▶ Directive: Both the line containing "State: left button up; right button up" and the line containing "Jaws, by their" belong in the answer, along with every line between them; print exactly those.
* start *
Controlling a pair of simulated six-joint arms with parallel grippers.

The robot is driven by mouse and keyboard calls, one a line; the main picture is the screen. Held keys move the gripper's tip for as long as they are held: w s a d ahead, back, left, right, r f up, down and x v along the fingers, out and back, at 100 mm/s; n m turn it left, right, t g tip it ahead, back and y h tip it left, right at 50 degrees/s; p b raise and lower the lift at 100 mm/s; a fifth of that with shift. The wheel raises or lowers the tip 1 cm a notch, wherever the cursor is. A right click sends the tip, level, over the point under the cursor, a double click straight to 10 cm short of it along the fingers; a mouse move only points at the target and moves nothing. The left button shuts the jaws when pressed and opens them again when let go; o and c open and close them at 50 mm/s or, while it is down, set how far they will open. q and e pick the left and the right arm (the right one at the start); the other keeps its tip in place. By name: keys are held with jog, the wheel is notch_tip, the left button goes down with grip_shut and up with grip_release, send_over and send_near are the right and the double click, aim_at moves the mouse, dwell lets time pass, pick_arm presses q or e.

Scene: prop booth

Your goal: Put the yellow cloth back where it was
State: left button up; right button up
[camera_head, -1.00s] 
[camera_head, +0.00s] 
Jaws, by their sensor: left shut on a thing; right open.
* end *
* start *
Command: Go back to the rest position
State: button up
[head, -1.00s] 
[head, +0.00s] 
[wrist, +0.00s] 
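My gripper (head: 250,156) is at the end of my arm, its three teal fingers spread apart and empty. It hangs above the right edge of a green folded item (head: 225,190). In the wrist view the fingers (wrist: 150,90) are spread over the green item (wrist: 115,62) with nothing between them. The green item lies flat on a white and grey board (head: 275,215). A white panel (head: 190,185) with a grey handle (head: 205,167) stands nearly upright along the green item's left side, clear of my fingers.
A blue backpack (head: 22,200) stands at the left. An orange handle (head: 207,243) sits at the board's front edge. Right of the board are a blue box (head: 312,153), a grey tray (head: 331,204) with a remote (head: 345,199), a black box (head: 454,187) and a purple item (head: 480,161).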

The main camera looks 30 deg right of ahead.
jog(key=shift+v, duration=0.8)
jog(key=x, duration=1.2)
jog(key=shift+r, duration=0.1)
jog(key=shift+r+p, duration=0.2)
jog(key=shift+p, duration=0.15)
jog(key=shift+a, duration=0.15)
* end *
▶ Worked solution:
State: left button up; right button up
[camera_head, -1.00s] 
[camera_head, +0.00s] 
Jaws, by their sensor: left shut on a thing; right open.

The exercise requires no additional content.